Le analogie col momento attuale quali sono?
«Che quel modello economico-filosofico di fine ’800, condannato dalla storia, ce lo hanno riproposto a fine ’900: la legge del mercato sacro e inviolabile, l’apologia dell’individualismo, dell’arrivismo a ogni costo».
E anche la corruzione dei costumi.
«Certo. Se io dovessi fare un esempio di società corrotta che ha fallito penserei alla Belle Èpoque, ai fasti illusori delle esposizioni universali, al Gran ballo excelsior... Un mondo in cui l’uomo si era posto al centro del mondo e la morale si era ridotta a inutile formalismo. Un degrado che assomiglia da vicino al nostro. In cui la Chiesa era sottoposta a durissimi attacchi culturali, a limitazioni della libertà di fede, con campagne sistematiche condotte dalla nuova borghesia sfruttatrice. Altro che rivisitazioni romantiche del risorgimento. E oggi non abbiamo ancora visto tutte le conseguenze perverse del neoliberismo, del conformismo di massa prodotto da una certa cultura anticristiana e da tutti i suoi politically correct».
© Copyright Avvenire, 22 dicembre 2010
Giardina: ieri come allora la débacle delle classi dirigenti
Roberto I. Zanini
Se c’è un’analogia fra la fine dell’impero romano e la crisi della società attuale, «questa la si deve cercare a livello di ceti dirigenti, di classi dominanti».
Insomma, secondo Andrea Giardina, docente di Storia romana, le affermazioni del Papa presentano aspetti di stretta attualità se si opera una sovrapposizione fra le classi dirigenti di allora e quelle di adesso.
Intende dire che i governanti romani assomigliano ai nostri?
«Non mi soffermerei soltanto sui governanti. Guarderei piuttosto alla generalità dei ceti dominanti. I ricchi di quel tempo, i potenti, tanto per intenderci, furono ciechi di fronte all’interesse collettivo.
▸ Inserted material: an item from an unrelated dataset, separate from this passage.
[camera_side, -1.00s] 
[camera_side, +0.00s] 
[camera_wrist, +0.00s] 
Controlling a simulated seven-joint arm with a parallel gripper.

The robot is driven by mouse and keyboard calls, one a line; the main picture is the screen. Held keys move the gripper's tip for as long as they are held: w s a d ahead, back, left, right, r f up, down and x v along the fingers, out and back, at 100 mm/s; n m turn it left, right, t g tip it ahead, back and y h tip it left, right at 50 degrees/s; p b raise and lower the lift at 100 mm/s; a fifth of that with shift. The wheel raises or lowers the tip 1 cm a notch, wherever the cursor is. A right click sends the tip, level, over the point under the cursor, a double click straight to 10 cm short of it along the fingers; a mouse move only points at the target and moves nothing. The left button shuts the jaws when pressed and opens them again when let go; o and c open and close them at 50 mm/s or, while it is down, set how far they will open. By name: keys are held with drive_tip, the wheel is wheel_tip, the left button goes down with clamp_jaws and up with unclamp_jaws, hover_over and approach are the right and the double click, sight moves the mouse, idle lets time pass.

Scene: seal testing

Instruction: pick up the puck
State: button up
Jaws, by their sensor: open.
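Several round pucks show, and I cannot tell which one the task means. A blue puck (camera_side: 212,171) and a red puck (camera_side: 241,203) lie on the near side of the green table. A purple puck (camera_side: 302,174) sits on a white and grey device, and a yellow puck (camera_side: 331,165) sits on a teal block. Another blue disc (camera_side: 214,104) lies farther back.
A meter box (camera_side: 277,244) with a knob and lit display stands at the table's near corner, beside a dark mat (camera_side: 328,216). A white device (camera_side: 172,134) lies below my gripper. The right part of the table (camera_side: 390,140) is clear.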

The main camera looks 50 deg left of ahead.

Per difendere le loro utilità hanno indebolito lo Stato e impoverito le masse, rendendo la struttura incapace di dare risposte concrete alle nuove esigenze».
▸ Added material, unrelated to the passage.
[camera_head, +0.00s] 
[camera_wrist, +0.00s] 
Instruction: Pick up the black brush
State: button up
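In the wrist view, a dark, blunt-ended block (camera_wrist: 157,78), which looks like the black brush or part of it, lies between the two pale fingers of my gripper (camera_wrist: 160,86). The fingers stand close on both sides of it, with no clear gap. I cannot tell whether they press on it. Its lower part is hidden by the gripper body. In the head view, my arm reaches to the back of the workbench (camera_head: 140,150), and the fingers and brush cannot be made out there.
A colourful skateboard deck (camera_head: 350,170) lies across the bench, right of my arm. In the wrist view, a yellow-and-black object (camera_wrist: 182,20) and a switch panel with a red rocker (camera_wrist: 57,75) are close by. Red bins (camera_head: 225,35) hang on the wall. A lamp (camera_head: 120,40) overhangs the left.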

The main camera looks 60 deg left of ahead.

Una sorta di inconsapevole autodistruzione?
«Non ci sono elementi per dire che fossero inconsapevoli. C’era consapevolezza dei problemi. È che spesso le società muoiono pur sapendo di morire. Pur essendo lucide nel vedere il declino, parlo sempre del livello dirigente, non è detto che abbiano le energie morali per mettere in atto quelle rinunce, quelle modifiche dei comportamenti e dei privilegi capaci di fare l’interesse generale. Così capita che si vada incontro alla morte come le falene attratte dal fuoco».
È l’attualità dell’intervento del Papa...
«Sì. In questo senso c’è attinenza fra la caduta dell’impero romano e la crisi che stiamo attraversando. Nei comportamenti di chi comanda, di chi gestisce il potere economico si evidenzia la medesima assenza di risorse morali da mettere in campo per far fronte ai problemi comuni. Per il resto non è realistico pensare agli ultimi secoli dell’impero d’Occidente come a una società particolarmente corrotta nei costumi, alla maniera di quella attuale».
C’è differenza fra le masse di allora rispetto a quelle di oggi?
«Dal punto di vista di quella che noi oggi intendiamo come corruzione dei costumi certamente sì. La corruzione morale delle masse di oggi è molto più simile a quella dei nostri governanti di quanto lo fosse allora. Paradossalmente, però, resta la stessa lontananza dal potere e la stessa impossibilità di incidere sui meccanismi decisionali».
Un deficit cronico di democrazia?
«A quell’epoca le masse non votavano e oggi votano. Nelle grandi democrazie occidentali di oggi il loro potere di scelta è assai ridotto. Negli Usa, per esempio, a votare è nei fatti una minoranza. E poi c’è l’enorme condizionamento dei media. Le suggestioni che emergono dai mezzi di comunicazione prevalgono su tutto. Così la responsabilità delle scelte è sempre nelle mani dei pochi che detengono il potere reale. Negli anni ’60 e ’70 si era pensato che la storia fosse guidata dalle masse. Oggi non lo crede più nessuno. A fare la storia sono pochi individui. Basti pensare al ruolo della massoneria in questo Paese. Riguardo all’analogia del Papa, c’è poi da dire che attualmente si assiste a una rivalutazione storico-divulgativa dell’epoca romana».
Si torna all’attualità dell’esempio di Benedetto XVI.
«Possiamo dire che oggi Roma è di moda. Non solo per fiction e letteratura. Anche per una certa storiografia del politicamente corretto, tesa a riabilitare il fallimento culturale del melting pot, secondo la quale la caduta dell’impero è stata, in fin dei conti, un incontro creativo fra civiltà, anche se cruento. L’aspetto politico e di gestione del potere economico viene sottovalutato, così come i loro egoismi e i loro errori».